● Task to carry out
Find every line in the records below that holds the word "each", and copy it out.

* * * * * * * * *

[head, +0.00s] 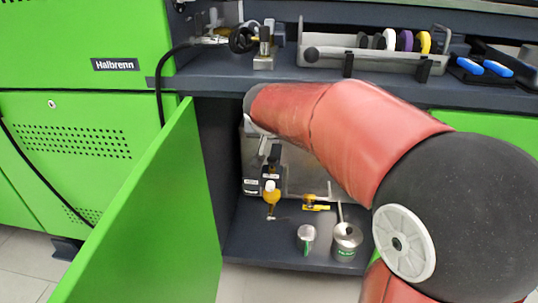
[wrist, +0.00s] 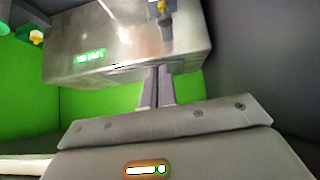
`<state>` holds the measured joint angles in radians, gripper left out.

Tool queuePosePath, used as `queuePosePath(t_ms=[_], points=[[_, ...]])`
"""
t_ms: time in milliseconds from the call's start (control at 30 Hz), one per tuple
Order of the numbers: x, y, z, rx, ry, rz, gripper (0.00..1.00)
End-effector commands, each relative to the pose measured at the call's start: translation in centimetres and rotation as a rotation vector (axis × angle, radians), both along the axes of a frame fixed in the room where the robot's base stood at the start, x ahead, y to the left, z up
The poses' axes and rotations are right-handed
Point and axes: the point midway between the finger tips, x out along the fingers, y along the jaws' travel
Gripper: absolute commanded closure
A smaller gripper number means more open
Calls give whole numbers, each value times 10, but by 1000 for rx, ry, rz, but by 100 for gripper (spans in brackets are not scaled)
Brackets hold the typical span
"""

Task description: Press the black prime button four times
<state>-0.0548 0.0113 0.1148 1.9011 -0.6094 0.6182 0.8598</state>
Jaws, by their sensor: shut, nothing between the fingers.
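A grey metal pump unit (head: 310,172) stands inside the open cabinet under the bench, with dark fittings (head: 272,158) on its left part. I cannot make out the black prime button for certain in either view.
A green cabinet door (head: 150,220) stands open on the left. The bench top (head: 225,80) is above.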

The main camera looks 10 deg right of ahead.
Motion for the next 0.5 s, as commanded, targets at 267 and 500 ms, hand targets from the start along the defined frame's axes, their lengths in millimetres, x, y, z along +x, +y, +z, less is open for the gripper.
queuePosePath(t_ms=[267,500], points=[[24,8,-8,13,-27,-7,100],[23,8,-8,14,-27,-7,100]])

* * * * * * * * *

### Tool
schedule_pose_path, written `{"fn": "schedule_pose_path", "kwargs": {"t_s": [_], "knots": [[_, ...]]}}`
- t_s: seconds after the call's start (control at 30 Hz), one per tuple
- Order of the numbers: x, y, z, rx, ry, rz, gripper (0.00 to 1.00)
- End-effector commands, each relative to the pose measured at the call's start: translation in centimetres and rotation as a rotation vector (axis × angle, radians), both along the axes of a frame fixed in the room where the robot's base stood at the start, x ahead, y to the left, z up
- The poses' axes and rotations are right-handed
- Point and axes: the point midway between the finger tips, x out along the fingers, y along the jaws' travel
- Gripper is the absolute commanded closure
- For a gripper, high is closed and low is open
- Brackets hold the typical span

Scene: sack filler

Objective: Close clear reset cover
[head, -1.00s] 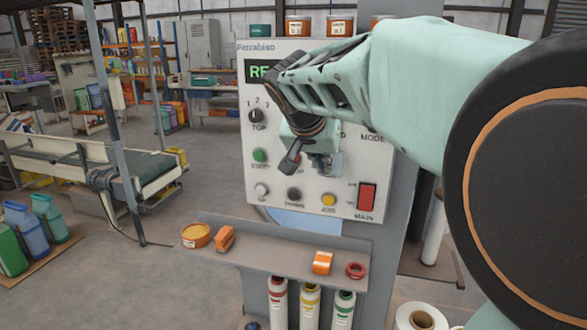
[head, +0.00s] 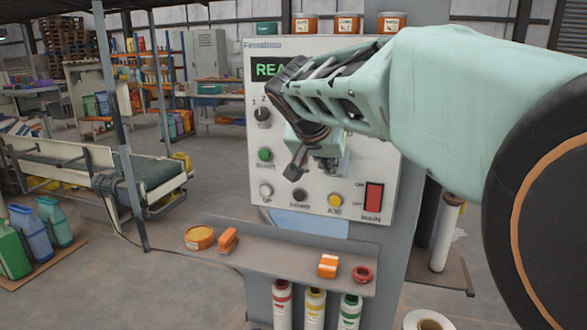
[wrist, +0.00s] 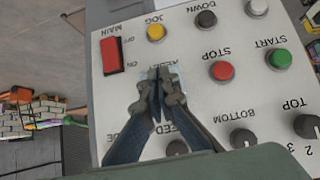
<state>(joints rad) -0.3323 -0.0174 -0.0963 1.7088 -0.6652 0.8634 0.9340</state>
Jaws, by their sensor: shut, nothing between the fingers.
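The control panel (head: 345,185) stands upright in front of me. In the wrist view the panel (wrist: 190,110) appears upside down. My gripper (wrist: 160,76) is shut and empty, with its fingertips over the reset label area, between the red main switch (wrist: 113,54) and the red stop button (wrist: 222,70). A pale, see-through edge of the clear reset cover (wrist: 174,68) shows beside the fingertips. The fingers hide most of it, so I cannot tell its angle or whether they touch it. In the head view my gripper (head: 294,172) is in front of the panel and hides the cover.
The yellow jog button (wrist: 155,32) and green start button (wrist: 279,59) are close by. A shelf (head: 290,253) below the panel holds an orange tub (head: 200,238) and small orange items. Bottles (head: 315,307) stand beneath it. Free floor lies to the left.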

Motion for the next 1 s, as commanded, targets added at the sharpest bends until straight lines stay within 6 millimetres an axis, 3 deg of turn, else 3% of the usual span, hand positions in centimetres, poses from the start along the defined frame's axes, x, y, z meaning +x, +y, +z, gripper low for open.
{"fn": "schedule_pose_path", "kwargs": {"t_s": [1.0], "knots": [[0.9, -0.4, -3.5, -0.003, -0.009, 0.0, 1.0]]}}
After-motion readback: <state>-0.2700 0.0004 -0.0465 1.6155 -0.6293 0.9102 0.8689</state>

* * * * * * * * *

● Solved exercise
End-effector commands, each relative to the pose measured at the call's start: translation in centimetres and rotation as a rotation vector (axis × angle, radians), both along the axes of a frame fixed in the room where the robot's base stood at the start, x ahead, y to the left, z up
Calls give whole numbers, each value times 10, but by 1000 for rx, ry, rz, but by 100 for gripper (spans in brackets are not scaled)
- End-effector commands, each relative to the pose measured at the call's start: translation in centimetres and rotation as a rotation vector (axis × angle, radians), both along the axes of a frame fixed in the room where the robot's base stood at the start, x ahead, y to the left, z up

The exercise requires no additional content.